• TASK INSTRUCTIONS:
Go through the material below and copy each line where the word "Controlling" appears.

• DATA TO USE:
----

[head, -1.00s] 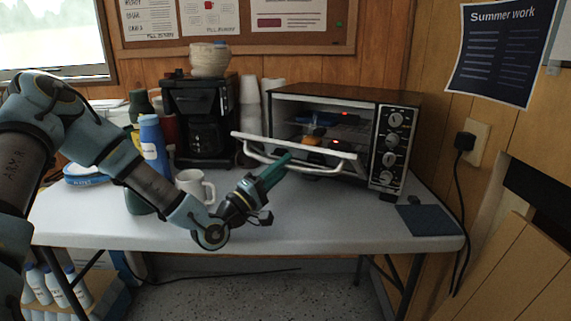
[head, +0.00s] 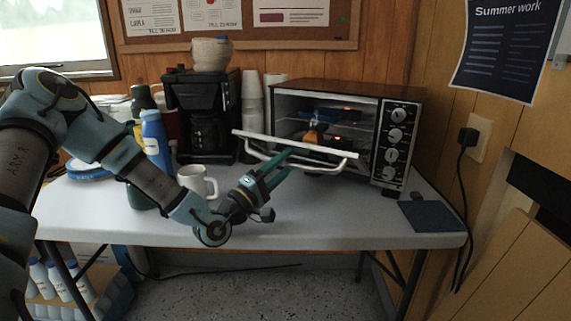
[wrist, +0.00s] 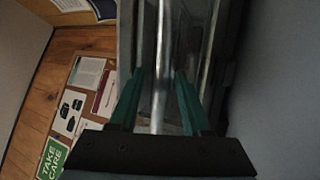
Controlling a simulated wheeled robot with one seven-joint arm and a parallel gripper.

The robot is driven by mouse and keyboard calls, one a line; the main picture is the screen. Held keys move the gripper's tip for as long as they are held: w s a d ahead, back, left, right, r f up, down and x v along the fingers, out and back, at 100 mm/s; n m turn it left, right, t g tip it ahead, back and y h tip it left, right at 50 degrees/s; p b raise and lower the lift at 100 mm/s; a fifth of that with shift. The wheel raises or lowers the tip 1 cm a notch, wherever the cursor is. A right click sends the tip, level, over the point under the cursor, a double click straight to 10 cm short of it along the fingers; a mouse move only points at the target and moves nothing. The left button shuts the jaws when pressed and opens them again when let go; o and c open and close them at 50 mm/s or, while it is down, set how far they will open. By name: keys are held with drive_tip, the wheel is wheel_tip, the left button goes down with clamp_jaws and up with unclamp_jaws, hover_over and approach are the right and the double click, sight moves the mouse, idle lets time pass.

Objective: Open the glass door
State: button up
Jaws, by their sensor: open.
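The toaster oven (head: 345,91) stands on the table with its glass door (head: 300,143) swung out and down, close to level. The door's pale handle bar (head: 262,159) runs below the door's front edge. My gripper (head: 284,161) is open and reaches the handle from the front left. In the wrist view, my gripper (wrist: 160,88) has one teal finger on each side of the handle bar (wrist: 158,85), not clamped on it. Whether a finger touches the bar I cannot tell.
A white mug (head: 196,181) stands close to my wrist, with a blue bottle (head: 155,143) behind it. A coffee maker (head: 202,112) and stacked cups (head: 251,105) are left of the oven. A dark blue mat (head: 432,216) lies at the table's right. An orange item (head: 313,134) shows inside the oven.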

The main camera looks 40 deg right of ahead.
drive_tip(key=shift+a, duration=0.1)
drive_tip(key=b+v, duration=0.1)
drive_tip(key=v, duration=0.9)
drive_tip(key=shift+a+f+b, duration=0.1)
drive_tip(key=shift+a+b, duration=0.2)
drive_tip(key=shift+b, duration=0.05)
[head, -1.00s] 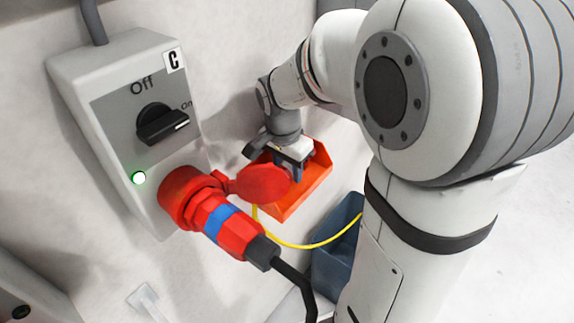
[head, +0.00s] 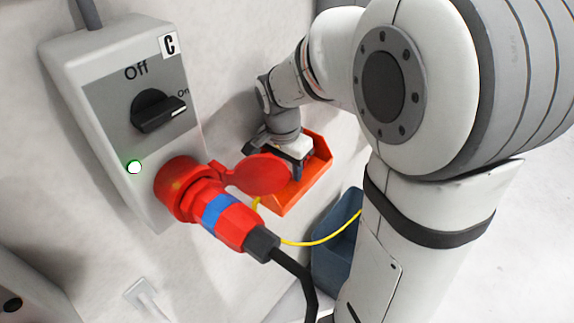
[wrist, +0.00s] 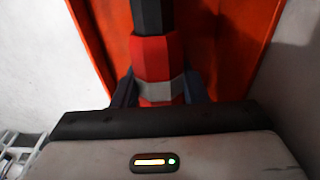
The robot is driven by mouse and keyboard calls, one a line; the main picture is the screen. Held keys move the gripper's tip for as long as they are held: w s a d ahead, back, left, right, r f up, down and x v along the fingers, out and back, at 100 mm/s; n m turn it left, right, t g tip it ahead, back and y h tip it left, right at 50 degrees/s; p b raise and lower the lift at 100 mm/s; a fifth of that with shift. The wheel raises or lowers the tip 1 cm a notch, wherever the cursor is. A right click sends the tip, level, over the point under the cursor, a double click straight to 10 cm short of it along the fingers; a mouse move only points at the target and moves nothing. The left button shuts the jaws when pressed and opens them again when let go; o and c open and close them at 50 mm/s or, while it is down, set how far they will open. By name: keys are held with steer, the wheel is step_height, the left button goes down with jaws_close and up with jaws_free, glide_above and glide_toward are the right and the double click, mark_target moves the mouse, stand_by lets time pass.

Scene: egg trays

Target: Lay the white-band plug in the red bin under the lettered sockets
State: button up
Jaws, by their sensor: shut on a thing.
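The white-band plug (wrist: 152,58) shows in the wrist view, with a red body, a pale grey-white band and a black end pointing away from me. My gripper (wrist: 160,88) is shut on it around the band, one dark finger on each side. The red bin (wrist: 238,45) lies behind the plug in the wrist view. In the head view the orange-red bin (head: 314,178) is against the wall, with my gripper (head: 295,170) at its opening. The plug is hidden there by my gripper and a red socket lid. Whether the plug touches the bin floor I cannot tell.
Socket box C (head: 140,110) stands in front, its switch at On and green light lit. A red plug with a blue band (head: 222,216) sits in its socket, beside the open red lid (head: 255,175). A blue-grey bin (head: 335,245) and yellow cable (head: 325,238) are below.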

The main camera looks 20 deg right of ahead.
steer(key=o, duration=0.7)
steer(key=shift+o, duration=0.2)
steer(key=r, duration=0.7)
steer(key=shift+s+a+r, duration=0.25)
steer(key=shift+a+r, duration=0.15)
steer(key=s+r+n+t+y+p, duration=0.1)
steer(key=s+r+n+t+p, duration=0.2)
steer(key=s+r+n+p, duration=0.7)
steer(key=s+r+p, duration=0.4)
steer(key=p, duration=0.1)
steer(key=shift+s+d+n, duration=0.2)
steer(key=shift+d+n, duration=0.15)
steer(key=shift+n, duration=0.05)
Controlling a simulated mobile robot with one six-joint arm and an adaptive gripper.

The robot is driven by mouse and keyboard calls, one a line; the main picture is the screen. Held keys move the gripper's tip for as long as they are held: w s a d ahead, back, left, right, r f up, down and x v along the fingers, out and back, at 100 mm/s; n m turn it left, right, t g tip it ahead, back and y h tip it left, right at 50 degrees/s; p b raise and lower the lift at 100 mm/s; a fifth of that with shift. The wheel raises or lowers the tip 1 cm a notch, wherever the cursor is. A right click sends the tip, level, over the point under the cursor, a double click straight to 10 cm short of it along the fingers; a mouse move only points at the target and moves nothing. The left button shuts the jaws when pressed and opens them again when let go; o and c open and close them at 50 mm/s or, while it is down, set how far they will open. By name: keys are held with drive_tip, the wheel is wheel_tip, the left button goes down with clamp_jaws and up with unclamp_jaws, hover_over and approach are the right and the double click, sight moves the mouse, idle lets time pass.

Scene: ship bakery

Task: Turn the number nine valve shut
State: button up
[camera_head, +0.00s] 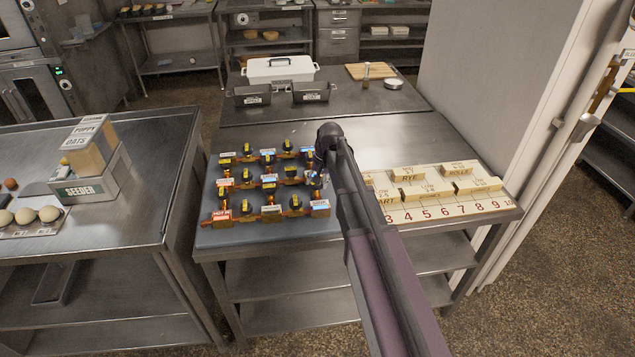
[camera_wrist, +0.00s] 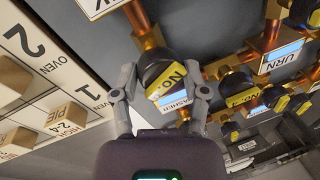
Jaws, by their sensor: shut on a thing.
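A grid of brass valves with black knobs (camera_head: 290,172) stands on the grey board (camera_head: 240,237); each knob has a yellow stripe. Their numbers are too small to read in the head view. In the wrist view my gripper (camera_wrist: 164,92) is shut on a black valve knob (camera_wrist: 160,70), one finger on each side. Its yellow stripe reads "NO." and I cannot make out the number. A white plate reading "WASHER" (camera_wrist: 173,100) is by this knob. In the head view my arm hides this valve.
Neighbouring valves, one by an "URN" plate (camera_wrist: 284,67), stand close to the right in the wrist view. A numbered board with wooden blocks (camera_head: 425,212) lies right of the valves. A white lidded dish (camera_head: 280,68) and dark tins (camera_head: 252,96) stand behind.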

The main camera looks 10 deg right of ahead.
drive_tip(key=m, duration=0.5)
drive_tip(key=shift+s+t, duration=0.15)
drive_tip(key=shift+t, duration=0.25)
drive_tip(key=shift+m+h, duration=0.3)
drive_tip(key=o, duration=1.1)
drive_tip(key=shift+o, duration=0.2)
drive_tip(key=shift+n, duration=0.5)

----

• TASK SOLUTION:
Controlling a simulated wheeled robot with one seven-joint arm and a parallel gripper.
Controlling a simulated mobile robot with one six-joint arm and an adaptive gripper.

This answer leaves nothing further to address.